(Supplied data)
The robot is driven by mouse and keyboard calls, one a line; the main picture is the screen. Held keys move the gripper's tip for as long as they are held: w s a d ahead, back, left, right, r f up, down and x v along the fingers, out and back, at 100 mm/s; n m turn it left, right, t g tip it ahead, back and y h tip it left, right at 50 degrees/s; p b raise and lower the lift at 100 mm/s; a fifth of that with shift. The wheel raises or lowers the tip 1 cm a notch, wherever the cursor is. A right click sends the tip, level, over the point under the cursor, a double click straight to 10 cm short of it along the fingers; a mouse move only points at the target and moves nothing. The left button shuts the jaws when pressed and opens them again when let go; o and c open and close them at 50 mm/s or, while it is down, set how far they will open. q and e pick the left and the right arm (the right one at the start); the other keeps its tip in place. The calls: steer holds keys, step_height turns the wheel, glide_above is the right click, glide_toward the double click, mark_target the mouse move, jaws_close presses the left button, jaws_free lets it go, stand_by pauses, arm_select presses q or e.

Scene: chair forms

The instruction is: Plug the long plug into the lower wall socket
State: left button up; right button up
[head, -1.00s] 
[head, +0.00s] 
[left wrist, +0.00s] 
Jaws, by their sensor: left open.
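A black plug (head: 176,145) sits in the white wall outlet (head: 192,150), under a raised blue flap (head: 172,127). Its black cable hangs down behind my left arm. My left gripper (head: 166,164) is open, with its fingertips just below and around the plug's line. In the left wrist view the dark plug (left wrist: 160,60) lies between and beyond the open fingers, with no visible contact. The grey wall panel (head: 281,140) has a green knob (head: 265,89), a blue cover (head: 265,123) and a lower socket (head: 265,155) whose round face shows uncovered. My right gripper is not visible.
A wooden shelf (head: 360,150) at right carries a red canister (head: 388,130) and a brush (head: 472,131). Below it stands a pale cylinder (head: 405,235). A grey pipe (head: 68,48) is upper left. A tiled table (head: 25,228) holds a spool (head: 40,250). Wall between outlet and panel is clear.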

(What to work on) Set down the listing in full, keeping every word exactly as it is.

(Response to this task)
The robot is driven by mouse and keyboard calls, one a line; the main picture is the screen. Held keys move the gripper's tip for as long as they are held: w s a d ahead, back, left, right, r f up, down and x v along the fingers, out and back, at 100 mm/s; n m turn it left, right, t g tip it ahead, back and y h tip it left, right at 50 degrees/s; p b raise and lower the lift at 100 mm/s; a fifth of that with shift. The wheel raises or lowers the tip 1 cm a notch, wherever the cursor is. A right click sends the tip, level, over the point under the cursor, a double click straight to 10 cm short of it along the fingers; a mouse move only points at the target and moves nothing. The left button shuts the jaws when pressed and opens them again when let go; o and c open and close them at 50 mm/s or, while it is down, set how far they will open. q and e pick the left and the right arm (the right one at the start); the other keeps its tip in place. The calls: steer holds keys, step_height turns the wheel, glide_above is the right click, glide_toward the double click, mark_target the mouse move, jaws_close presses the left button, jaws_free lets it go, stand_by pauses, arm_select presses q or e.

Scene: chair forms

The instruction is: Plug the long plug into the lower wall socket
State: left button up; right button up
[head, -1.00s] 
[head, +0.00s] 
[left wrist, +0.00s] 
Jaws, by their sensor: left open.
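A black plug (head: 176,145) sits in the white wall outlet (head: 192,150), under a raised blue flap (head: 172,127). Its black cable hangs down behind my left arm. My left gripper (head: 166,164) is open, with its fingertips just below and around the plug's line. In the left wrist view the dark plug (left wrist: 160,60) lies between and beyond the open fingers, with no visible contact. The grey wall panel (head: 281,140) has a green knob (head: 265,89), a blue cover (head: 265,123) and a lower socket (head: 265,155) whose round face shows uncovered. My right gripper is not visible.
A wooden shelf (head: 360,150) at right carries a red canister (head: 388,130) and a brush (head: 472,131). Below it stands a pale cylinder (head: 405,235). A grey pipe (head: 68,48) is upper left. A tiled table (head: 25,228) holds a spool (head: 40,250). Wall between outlet and panel is clear.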

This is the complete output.